J'ai parlé avec votre frère, qui racontait que l'acceptation du poste de ministre n'était pas allée de soi pour votre père, d’accepter de devenir ministre de la Culture.
« Non, je me souviens d'une réunion familiale où ma mère disait qu’il était vraiment fou, que c'est une folie de prendre ce poste à 74 ans, il va y laisser sa santé, et mon père nous a demandé, à nous ses enfants, ce qu’on en pensait. J'ai dit à ma mère ‘écoute, c'est tellement incroyable ce revirement de l'histoire, laisse le faire, même s’il y laisse sa peau laisse le faire', parce que c'était vraiment une renaissance dans sa vie, cela lui a donné une énergie incroyable. »
« Un lien évidemment très fort à Prague »
Vous étiez présente en début de semaine pour le vernissage de cette exposition, qu'est-ce que vous avez comme impression quand vous êtes à Prague, vous vous sentez chez vous un peu ?
« Alors en tout cas, il y a des choses très familières puisque après, en tant que chirurgien-dentiste, j'ai organisé pendant des années la venue de dentistes français ici. J'ai monté une association franco-tchèque donc j'ai participé, il y avait toujours la journée franco-tchèque dans leur congrès annuel dentaire et puis ces dernières années, j'ai emmené ma chorale, on a chanté à Prague avec une chorale partenaire de la commune de Řevnice, donc il y a beaucoup de choses et des contacts qui sont noués oui, il y a un lien évidemment très fort à Prague en tout cas. »
Avez-vous la citoyenneté tchèque aujourd’hui ?
« Pas du tout. J'ai déjà la citoyenneté américaine pour être née aux États-Unis, la citoyenneté française pour pouvoir exercer, j'ai dû demander la nationalité française pour pouvoir avoir un doctorat d’État et puis par mariage j’ai la nationalité suisse, donc bon je ne vais pas en faire collection… »
Dans les quelques interviews que vous avez accordées à des médias tchèques vous racontez entre autres comment vous avez appris, je crois dans des articles ou dans des livres, que votre père avait reçu notamment de l'argent de la CIA, est-ce que tout a pris du sens avec le recul ou certaines informations sur le parcours de votre père vous ont-elles réellement surprise ?

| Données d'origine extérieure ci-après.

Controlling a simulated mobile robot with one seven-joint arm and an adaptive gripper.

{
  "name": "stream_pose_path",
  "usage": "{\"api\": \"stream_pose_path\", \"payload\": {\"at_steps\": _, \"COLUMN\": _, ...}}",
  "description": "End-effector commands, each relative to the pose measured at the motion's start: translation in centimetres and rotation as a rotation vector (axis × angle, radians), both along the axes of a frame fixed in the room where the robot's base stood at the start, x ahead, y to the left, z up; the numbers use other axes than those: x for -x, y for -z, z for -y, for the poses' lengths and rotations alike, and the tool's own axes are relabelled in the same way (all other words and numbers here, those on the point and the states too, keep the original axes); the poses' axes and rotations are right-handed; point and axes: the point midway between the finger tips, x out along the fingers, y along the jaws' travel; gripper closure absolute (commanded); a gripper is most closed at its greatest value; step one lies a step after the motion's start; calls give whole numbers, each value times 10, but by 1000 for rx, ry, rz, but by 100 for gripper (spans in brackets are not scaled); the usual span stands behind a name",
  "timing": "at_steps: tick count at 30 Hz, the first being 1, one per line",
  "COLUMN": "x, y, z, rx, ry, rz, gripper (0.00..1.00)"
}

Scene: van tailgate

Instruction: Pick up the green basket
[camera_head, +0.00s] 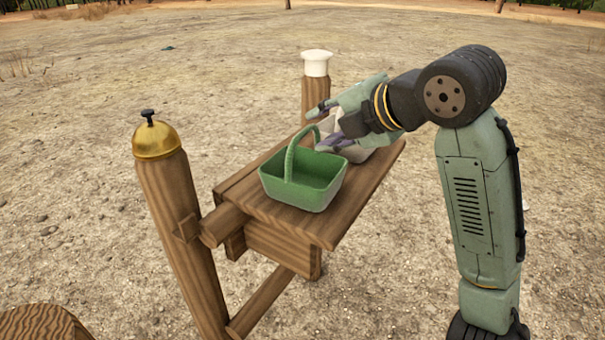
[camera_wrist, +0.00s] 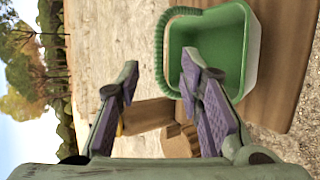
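The green basket (camera_head: 312,192) stands upright on a wooden bench (camera_head: 330,222). Its arched handle stands up over it, and its inside looks empty. My gripper (camera_head: 322,128) is just behind and above the basket's far side, with its fingers spread toward the handle. In the wrist view the basket (camera_wrist: 252,50) shows at the upper right, its ribbed handle at its left edge. My open gripper (camera_wrist: 160,64) has nothing between its fingers there. One finger overlaps the basket's opening in that picture; whether it touches is not clear.
A pale container (camera_head: 352,152) sits on the bench behind the basket, partly hidden by my gripper. A post with a white cap (camera_head: 316,60) stands behind. A post with a brass bell (camera_head: 155,140) stands at left. Bare ground surrounds the bench.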

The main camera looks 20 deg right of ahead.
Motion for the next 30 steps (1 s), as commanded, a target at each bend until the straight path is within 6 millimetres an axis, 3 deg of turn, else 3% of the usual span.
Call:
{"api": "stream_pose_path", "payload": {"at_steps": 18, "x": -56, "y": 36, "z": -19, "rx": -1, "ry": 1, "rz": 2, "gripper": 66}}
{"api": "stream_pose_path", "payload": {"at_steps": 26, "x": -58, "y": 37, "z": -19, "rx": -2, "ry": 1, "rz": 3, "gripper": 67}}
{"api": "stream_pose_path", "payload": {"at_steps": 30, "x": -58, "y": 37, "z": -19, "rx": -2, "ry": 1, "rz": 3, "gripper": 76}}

« C'est une question qu’on me pose. Les services secrets s’appellent ainsi parce qu’ils relèvent du secret. Donc personne ne parle de ça. Nous n'avons évidemment rien su et il y a énormément d'informations qu'on n’a pas encore je pense. Peut-être que les archives américaines ouvriront un jour. On ne pouvait pas être au courant sinon ça n'aurait pas de sens. J'ai en tout cas trouvé incroyable qu’il ait eu des soutiens de toutes les administrations successives aux États-Unis et que le soutien ait continué. »
Brejnev à Paris : la famille Tigrid éloignée en Corse
En tout cas, quand on lit les dossiers de la StB (la police secrète tchécoslovaque), dont certains sont sortis en France il y a quelques mois, on se rend compte de l'obsession dont votre père faisait l'objet. Pour la StB, il était la cible prioritaire. Il a par ailleurs été éloigné de Paris lors de la venue de Brejnev en 1971. Est-ce que vous conservez des souvenirs de ce harcèlement qu'il pouvait subir parfois au quotidien ?

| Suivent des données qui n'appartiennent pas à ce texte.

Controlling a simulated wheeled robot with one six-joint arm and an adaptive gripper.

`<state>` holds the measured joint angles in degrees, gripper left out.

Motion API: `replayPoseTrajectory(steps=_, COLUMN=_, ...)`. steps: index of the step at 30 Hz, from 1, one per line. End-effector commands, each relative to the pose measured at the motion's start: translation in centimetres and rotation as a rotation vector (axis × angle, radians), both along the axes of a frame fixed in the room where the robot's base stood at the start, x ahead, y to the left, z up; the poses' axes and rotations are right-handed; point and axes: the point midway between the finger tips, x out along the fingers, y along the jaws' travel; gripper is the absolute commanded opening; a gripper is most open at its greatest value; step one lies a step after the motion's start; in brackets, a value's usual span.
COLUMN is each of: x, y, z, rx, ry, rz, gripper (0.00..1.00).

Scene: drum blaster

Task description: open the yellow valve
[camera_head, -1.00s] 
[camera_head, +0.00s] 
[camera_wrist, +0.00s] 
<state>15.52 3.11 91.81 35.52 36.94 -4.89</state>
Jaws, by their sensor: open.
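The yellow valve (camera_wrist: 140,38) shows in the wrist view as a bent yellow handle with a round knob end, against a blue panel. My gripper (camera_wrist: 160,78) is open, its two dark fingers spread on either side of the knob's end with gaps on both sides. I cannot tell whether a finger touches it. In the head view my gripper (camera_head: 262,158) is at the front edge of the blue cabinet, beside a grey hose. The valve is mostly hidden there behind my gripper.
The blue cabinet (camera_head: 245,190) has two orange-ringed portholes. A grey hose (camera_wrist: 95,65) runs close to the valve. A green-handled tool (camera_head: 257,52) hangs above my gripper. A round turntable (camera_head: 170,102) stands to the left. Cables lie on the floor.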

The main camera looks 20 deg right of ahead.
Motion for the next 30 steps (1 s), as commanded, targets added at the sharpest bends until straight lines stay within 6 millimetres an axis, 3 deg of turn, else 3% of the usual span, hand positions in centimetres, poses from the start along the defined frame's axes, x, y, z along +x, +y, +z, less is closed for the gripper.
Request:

« Alors au quotidien, absolument pas, parce que je pense que nos parents nous ont protégés de ça. Il n’y avait pas de peur, ils n’ont pas transmis ça. Mais qu’il était la cible d'écoutes et qu'il était sûrement suivi etc., oui, on savait, parce que d'abord on ne pouvait pas voyager. On savait qu'on était en danger avec le nom Tigrid, ça c'est sûr. »
« Je me souviens très bien de l'exil forcé en Corse en 1971, quand Brejnev est arrivé. La famille était traumatisée parce qu'à 6h du matin la police française demande à ma mère de faire sa valise pour partir. On ne savait pas où. Je ne sais pas pourquoi, en tout cas, on ne savait pas où on allait. Pareil là aussi, mon père en a fait une anecdote sur ce qu'il fallait prendre, des pulls ou des maillots de bain... Je pense qu’au fond, être écarté par un gouvernement démocratique français, cela ne devait pas être aussi plein d'humour dans sa tête comme première impression, en tout cas différent de la manière dont il le raconte après.

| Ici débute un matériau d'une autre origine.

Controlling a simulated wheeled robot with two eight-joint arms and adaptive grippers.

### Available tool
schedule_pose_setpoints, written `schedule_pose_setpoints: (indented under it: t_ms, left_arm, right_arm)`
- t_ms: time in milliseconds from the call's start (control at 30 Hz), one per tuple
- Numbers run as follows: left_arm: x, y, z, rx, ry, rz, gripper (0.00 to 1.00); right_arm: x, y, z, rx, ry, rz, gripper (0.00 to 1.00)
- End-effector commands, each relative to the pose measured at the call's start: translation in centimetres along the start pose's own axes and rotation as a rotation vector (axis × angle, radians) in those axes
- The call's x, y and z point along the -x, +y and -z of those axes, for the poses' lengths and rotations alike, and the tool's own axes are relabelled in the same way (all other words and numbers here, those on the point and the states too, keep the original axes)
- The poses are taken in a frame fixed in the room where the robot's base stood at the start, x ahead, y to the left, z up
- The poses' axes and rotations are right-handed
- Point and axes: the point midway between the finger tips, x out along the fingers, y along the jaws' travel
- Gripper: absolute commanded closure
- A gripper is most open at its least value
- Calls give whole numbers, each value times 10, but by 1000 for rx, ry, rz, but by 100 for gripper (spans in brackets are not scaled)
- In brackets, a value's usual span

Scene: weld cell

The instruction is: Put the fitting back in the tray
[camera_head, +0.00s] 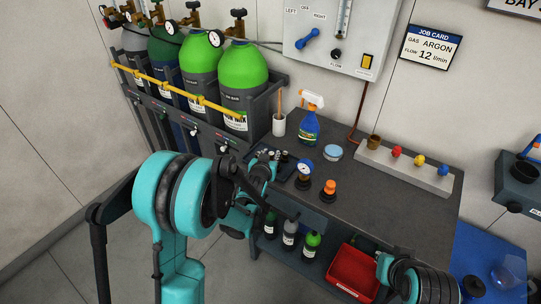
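A dark tray (285,174) lies at the left end of the dark workbench (385,198), with several small metallic fittings (284,157) in and around it. My left arm partly covers it, so I cannot tell which fitting is the task's own. My left gripper (268,193) is dark and seen edge-on, in front of the bench's left end near the tray. Its fingertips are not clear, and I cannot see anything held. My right arm shows only at the lower right; its gripper is out of view.
Gas cylinders (241,75) stand at the left. A red bin (352,272) sits below. The bench's right half is mostly clear.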

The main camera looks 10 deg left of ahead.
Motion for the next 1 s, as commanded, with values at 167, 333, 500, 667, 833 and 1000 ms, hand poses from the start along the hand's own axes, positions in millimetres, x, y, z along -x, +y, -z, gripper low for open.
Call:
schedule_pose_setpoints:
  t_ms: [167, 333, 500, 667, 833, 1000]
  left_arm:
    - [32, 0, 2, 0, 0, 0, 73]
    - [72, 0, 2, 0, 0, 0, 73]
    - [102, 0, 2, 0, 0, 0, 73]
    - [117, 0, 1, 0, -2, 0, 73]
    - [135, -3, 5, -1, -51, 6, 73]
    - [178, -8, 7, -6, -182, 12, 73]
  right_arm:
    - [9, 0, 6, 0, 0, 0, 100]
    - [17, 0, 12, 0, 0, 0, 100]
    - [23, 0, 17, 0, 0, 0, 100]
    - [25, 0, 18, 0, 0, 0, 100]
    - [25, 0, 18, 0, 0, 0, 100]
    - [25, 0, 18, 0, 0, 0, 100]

Vous parliez à l'instant de ce nom, Tigrid, qui n'était pas son nom d'origine. Y a-t-il encore des membres de votre famille ici en Tchéquie qui portent son nom d'origine, Schönfeld ?
« Je ne sais pas, il y a eu tellement de Schönfeld exterminés dans les camps de concentration… Il y a sûrement des Schönfeld à Semily, la commune d'origine de sa famille mais je ne les ai pas rencontrés. À Prague, nous avons encore une cousine éloignée qui est venue avec moi à l'exposition. Et il y a un arbre généalogique très bien fait qui est notamment dans le musée de Semily. »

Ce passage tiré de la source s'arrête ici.